→ **Direction**:
Copy out every line of the data exactly.

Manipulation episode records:
>>>>

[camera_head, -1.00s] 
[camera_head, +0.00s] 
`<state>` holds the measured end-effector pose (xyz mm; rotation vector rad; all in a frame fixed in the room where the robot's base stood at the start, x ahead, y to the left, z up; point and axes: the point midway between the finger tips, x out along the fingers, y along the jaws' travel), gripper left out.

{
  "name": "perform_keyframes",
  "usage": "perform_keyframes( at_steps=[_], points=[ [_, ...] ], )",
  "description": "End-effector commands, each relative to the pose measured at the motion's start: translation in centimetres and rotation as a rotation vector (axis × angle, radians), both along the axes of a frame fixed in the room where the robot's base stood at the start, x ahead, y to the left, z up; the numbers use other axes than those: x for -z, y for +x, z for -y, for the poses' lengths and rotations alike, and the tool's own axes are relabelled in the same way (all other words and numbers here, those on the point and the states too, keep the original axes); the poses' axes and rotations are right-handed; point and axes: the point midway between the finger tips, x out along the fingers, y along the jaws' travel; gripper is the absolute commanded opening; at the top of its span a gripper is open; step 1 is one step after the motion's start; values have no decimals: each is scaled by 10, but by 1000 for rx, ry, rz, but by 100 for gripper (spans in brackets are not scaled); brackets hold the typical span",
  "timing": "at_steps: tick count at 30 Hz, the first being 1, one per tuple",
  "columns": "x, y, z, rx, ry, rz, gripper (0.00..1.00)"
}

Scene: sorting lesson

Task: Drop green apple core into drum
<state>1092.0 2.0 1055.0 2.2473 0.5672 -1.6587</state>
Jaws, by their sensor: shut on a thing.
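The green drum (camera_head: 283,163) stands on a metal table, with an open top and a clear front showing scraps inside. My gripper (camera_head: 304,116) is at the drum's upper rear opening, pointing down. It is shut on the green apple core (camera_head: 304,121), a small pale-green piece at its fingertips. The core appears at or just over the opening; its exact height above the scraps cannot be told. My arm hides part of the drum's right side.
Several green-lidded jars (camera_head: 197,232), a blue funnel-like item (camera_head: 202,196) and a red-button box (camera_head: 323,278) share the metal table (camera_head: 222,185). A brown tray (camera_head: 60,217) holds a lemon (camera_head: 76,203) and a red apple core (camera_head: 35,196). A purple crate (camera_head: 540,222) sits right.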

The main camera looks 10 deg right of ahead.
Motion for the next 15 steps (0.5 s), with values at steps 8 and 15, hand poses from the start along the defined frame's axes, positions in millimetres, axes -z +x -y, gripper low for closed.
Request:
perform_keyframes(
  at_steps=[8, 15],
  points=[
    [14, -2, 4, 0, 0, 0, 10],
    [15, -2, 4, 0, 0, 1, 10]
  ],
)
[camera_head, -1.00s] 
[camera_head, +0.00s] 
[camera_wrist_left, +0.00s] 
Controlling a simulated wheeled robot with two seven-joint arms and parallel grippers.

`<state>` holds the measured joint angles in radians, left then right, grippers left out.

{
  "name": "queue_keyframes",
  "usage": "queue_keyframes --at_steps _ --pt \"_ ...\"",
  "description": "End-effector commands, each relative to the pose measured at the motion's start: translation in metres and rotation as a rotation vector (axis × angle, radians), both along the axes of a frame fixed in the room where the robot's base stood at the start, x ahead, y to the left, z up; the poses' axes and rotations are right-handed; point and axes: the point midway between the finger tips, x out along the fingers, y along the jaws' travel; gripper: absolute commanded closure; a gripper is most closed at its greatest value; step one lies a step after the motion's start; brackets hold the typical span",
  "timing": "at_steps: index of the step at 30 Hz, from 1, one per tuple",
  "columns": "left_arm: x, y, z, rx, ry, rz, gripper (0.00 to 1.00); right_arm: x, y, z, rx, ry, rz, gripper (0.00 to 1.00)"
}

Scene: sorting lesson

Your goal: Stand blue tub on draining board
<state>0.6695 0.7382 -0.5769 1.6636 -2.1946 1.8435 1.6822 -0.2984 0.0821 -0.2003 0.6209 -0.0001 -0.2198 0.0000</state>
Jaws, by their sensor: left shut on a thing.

<<<<

→ **The output**:
[camera_head, -1.00s] 
[camera_head, +0.00s] 
`<state>` holds the measured end-effector pose (xyz mm; rotation vector rad; all in a frame fixed in the room where the robot's base stood at the start, x ahead, y to the left, z up; point and axes: the point midway between the finger tips, x out along the fingers, y along the jaws' travel), gripper left out.

{
  "name": "perform_keyframes",
  "usage": "perform_keyframes( at_steps=[_], points=[ [_, ...] ], )",
  "description": "End-effector commands, each relative to the pose measured at the motion's start: translation in centimetres and rotation as a rotation vector (axis × angle, radians), both along the axes of a frame fixed in the room where the robot's base stood at the start, x ahead, y to the left, z up; the numbers use other axes than those: x for -z, y for +x, z for -y, for the poses' lengths and rotations alike, and the tool's own axes are relabelled in the same way (all other words and numbers here, those on the point and the states too, keep the original axes); the poses' axes and rotations are right-handed; point and axes: the point midway between the finger tips, x out along the fingers, y along the jaws' travel; gripper is the absolute commanded opening; at the top of its span a gripper is open; step 1 is one step after the motion's start; values have no decimals: each is scaled by 10, but by 1000 for rx, ry, rz, but by 100 for gripper (spans in brackets are not scaled); brackets hold the typical span",
  "timing": "at_steps: tick count at 30 Hz, the first being 1, one per tuple",
  "columns": "x, y, z, rx, ry, rz, gripper (0.00..1.00)"
}

Scene: sorting lesson

Task: Drop green apple core into drum
<state>1092.0 2.0 1055.0 2.2473 0.5672 -1.6587</state>
Jaws, by their sensor: shut on a thing.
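The green drum (camera_head: 283,163) stands on a metal table, with an open top and a clear front showing scraps inside. My gripper (camera_head: 304,116) is at the drum's upper rear opening, pointing down. It is shut on the green apple core (camera_head: 304,121), a small pale-green piece at its fingertips. The core appears at or just over the opening; its exact height above the scraps cannot be told. My arm hides part of the drum's right side.
Several green-lidded jars (camera_head: 197,232), a blue funnel-like item (camera_head: 202,196) and a red-button box (camera_head: 323,278) share the metal table (camera_head: 222,185). A brown tray (camera_head: 60,217) holds a lemon (camera_head: 76,203) and a red apple core (camera_head: 35,196). A purple crate (camera_head: 540,222) sits right.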

The main camera looks 10 deg right of ahead.
Motion for the next 15 steps (0.5 s), with values at steps 8 and 15, hand poses from the start along the defined frame's axes, positions in millimetres, axes -z +x -y, gripper low for closed.
Request:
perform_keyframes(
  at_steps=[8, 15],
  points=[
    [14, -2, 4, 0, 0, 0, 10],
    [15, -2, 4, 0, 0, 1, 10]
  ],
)
[camera_head, -1.00s] 
[camera_head, +0.00s] 
[camera_wrist_left, +0.00s] 
Controlling a simulated wheeled robot with two seven-joint arms and parallel grippers.

`<state>` holds the measured joint angles in radians, left then right, grippers left out.

{
  "name": "queue_keyframes",
  "usage": "queue_keyframes --at_steps _ --pt \"_ ...\"",
  "description": "End-effector commands, each relative to the pose measured at the motion's start: translation in metres and rotation as a rotation vector (axis × angle, radians), both along the axes of a frame fixed in the room where the robot's base stood at the start, x ahead, y to the left, z up; the poses' axes and rotations are right-handed; point and axes: the point midway between the finger tips, x out along the fingers, y along the jaws' travel; gripper: absolute commanded closure; a gripper is most closed at its greatest value; step one lies a step after the motion's start; brackets hold the typical span",
  "timing": "at_steps: index of the step at 30 Hz, from 1, one per tuple",
  "columns": "left_arm: x, y, z, rx, ry, rz, gripper (0.00 to 1.00); right_arm: x, y, z, rx, ry, rz, gripper (0.00 to 1.00)"
}

Scene: sorting lesson

Your goal: Stand blue tub on draining board
<state>0.6695 0.7382 -0.5769 1.6636 -2.1946 1.8435 1.6822 -0.2984 0.0821 -0.2003 0.6209 -0.0001 -0.2198 0.0000</state>
Jaws, by their sensor: left shut on a thing.

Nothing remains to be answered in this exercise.